Regardless of whether Fred C. Hase was a tenant in common with the appellants, or the owner of a completely separate and independent estate, his purchase of the separately assessed mineral interest at the tax sale did not constitute a mere redemption inuring to the benefit of the appellants. When he executed and delivered the deed to the undivided one-half mineral interest and received the consideration therefor, there remained no duty or obligation, legal or moral on his part to pay the taxes on such interest, and it is not shown that he was guilty of any fraud or inequitable conduct in connection with his purchase of the tax title. It follows that Sec. 84-1304, supra, does not apply where the tenant in common merely purchases an undivided mineral interest separately assessed and there is no duty resting on him to pay the taxes on such interest. Since the regularity of the 1953 tax sale is not in question, the chancellor acted correctly in dismissing appellants’ complaint seeking cancellation of the 1955 tax deed and in quieting the title of the appellees as against the appellants. The decree is accordingly affirmed.
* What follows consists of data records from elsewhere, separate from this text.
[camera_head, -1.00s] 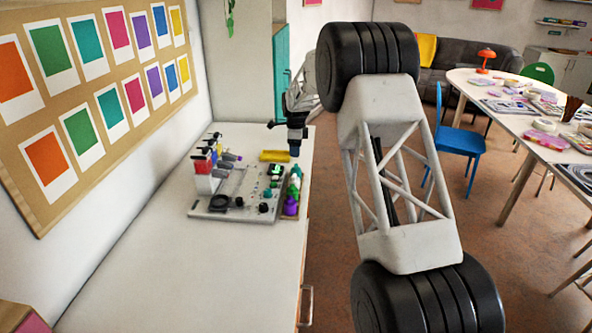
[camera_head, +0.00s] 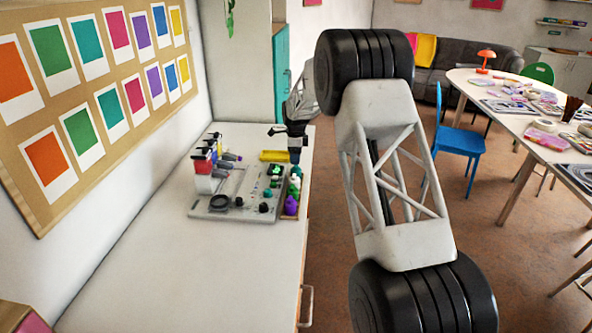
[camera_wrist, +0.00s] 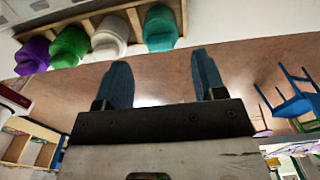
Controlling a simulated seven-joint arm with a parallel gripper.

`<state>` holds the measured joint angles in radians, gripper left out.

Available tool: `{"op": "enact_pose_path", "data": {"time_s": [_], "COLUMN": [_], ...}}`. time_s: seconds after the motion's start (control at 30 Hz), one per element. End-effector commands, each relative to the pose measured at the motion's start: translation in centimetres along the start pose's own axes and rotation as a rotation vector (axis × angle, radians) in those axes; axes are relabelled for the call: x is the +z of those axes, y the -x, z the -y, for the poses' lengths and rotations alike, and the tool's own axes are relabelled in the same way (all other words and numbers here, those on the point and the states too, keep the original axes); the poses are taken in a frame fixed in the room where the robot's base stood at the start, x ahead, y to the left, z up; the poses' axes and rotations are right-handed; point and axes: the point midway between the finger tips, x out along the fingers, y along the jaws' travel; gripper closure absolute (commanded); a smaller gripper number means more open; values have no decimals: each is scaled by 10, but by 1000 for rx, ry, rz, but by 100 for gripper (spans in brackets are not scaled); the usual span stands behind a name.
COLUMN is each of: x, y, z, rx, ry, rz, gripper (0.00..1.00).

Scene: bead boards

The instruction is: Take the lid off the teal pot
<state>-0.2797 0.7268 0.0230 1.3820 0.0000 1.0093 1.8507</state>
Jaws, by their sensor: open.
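The teal pot (camera_wrist: 160,28) stands at the right end of a short row of pots at the top of the wrist view. Its lid cannot be told clearly from its body there. In the head view the row is small and the teal pot is hard to make out beneath my gripper. My gripper (camera_wrist: 163,76) is open and empty, its two blue fingers spread apart. The teal pot lies beyond the gap between the fingertips, apart from them. In the head view my gripper (camera_head: 295,157) hangs over the far end of the row.
White (camera_wrist: 110,34), green (camera_wrist: 70,46) and purple (camera_wrist: 33,54) pots stand beside the teal one in a wooden rack. A grey board (camera_head: 235,208) with knobs and markers is left of the rack. A yellow tray (camera_head: 274,156) lies behind. The near counter (camera_head: 190,270) is clear.

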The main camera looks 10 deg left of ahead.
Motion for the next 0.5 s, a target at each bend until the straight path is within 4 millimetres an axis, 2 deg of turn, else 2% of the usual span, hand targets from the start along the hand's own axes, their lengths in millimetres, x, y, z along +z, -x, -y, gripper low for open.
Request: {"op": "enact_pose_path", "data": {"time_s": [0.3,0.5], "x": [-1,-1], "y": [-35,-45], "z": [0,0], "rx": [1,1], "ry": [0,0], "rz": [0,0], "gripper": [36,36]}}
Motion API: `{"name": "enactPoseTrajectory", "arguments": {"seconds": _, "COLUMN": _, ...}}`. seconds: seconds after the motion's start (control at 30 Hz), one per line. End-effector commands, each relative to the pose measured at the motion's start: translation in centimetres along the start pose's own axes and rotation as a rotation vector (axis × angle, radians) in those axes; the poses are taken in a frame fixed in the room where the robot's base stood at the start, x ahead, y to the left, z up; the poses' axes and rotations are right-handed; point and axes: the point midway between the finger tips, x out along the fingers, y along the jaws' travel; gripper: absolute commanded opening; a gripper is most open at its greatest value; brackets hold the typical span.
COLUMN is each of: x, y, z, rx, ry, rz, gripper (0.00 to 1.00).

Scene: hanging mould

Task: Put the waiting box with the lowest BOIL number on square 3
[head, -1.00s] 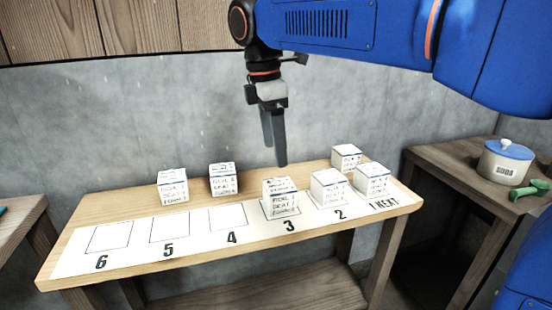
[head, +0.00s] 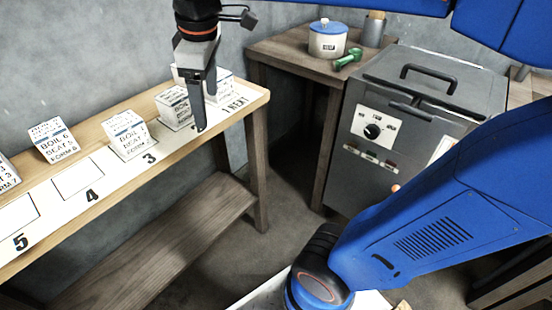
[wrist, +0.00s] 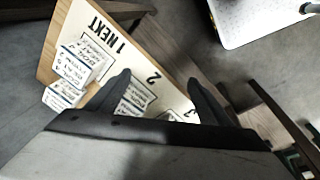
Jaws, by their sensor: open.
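A white box (head: 125,135) with a BOIL, SEAT and FORM label stands on square 3; its digits are unclear. Behind the squares stand a box (head: 50,140) that seems to read BOIL 6, and a box (head: 5,172) cut by the left edge. A box (head: 174,106) stands on square 2 and another (head: 219,86) on square 1, with one more (head: 182,72) partly hidden behind my gripper. My gripper (head: 203,128) points down, open and empty, by square 2. In the wrist view the square 2 box (wrist: 136,96) shows between the fingers; I cannot tell the height gap.
The wooden table (head: 95,118) carries a white numbered strip; squares 4 and 5 are empty. To the right are a side table (head: 285,50) with a blue-lidded jar (head: 328,40) and a green tool (head: 348,58), and a grey machine (head: 420,110).

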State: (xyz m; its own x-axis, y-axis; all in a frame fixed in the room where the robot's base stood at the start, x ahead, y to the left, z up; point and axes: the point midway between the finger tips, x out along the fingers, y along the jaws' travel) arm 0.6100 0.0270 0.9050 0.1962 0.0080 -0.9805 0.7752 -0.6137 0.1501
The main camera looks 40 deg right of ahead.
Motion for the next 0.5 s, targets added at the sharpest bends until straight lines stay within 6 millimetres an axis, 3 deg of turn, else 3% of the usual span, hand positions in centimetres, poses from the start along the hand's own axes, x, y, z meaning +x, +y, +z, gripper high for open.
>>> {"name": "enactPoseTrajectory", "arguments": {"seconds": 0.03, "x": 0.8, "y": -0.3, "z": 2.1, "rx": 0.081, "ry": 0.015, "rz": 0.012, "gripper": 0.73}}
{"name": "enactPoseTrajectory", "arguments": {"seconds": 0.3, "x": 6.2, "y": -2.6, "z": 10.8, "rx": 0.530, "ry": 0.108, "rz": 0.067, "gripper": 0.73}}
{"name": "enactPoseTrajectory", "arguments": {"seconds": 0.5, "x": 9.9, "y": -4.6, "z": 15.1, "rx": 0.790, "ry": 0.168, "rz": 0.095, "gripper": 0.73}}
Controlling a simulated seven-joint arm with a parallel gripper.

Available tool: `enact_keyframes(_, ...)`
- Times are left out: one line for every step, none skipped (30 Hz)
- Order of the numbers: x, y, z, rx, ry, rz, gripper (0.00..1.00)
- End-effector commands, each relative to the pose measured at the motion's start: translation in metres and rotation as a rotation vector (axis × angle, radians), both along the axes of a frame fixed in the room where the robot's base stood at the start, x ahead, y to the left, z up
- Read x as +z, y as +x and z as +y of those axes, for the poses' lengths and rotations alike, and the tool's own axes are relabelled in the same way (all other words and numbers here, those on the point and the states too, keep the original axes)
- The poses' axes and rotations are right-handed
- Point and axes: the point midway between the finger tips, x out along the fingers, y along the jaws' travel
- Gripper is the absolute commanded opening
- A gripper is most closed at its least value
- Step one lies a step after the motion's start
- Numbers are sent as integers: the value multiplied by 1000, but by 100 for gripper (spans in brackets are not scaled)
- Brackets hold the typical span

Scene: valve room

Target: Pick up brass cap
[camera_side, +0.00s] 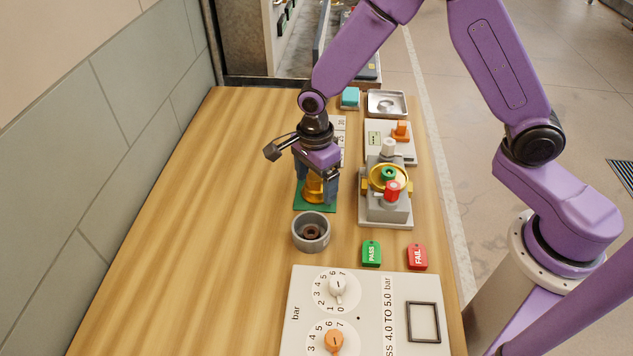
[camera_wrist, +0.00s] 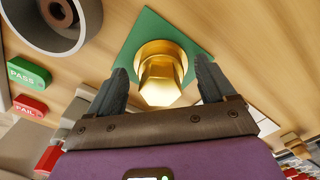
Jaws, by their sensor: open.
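The brass cap (camera_wrist: 160,78) is a gold piece with a hexagonal top and a round flange. It sits on a green square mat (camera_wrist: 150,24) on the wooden table. In the side view the brass cap (camera_side: 313,188) is partly hidden by my gripper, above the green mat (camera_side: 301,208). My gripper (camera_wrist: 163,84) is open, with one dark finger on each side of the cap; a small gap seems to show at each finger. In the side view my gripper (camera_side: 316,187) points down over the cap.
A grey round cup (camera_side: 311,232) with a brown ring inside stands just in front of the mat. A valve fixture (camera_side: 385,190) with a red knob stands to the right. PASS (camera_side: 371,253) and FAIL (camera_side: 417,257) tags lie nearer, by a gauge panel (camera_side: 368,310). The table's left side is clear.

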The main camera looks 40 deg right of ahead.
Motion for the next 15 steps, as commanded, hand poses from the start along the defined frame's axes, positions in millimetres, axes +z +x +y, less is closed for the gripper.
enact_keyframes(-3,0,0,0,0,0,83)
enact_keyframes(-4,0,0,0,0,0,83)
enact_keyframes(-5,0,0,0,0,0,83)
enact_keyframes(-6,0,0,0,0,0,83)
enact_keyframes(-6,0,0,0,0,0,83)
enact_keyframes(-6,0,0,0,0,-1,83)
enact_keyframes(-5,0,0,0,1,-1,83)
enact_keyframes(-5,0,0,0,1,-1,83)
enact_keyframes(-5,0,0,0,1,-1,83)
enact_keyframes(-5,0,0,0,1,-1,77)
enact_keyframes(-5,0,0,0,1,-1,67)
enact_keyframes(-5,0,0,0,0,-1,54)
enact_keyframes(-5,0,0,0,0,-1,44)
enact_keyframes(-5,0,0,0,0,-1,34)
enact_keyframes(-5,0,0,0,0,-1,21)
Sec. 84-1304 reads: “ ‘The purchaser at the sale of lands or lots, or parts thereof, for the taxes of the interest of any joint tenant, tenants in common or coparcener, or any portion of such interest, shall, on obtaining the deeds from the clerk of the county, hold the same as tenant in common with the other proprietors (or proprietor) of such land, or lot, and be entitled to all the privileges of a tenant in common, until a legal partition of such land, or lot, or part thereof, shall be made.’ ”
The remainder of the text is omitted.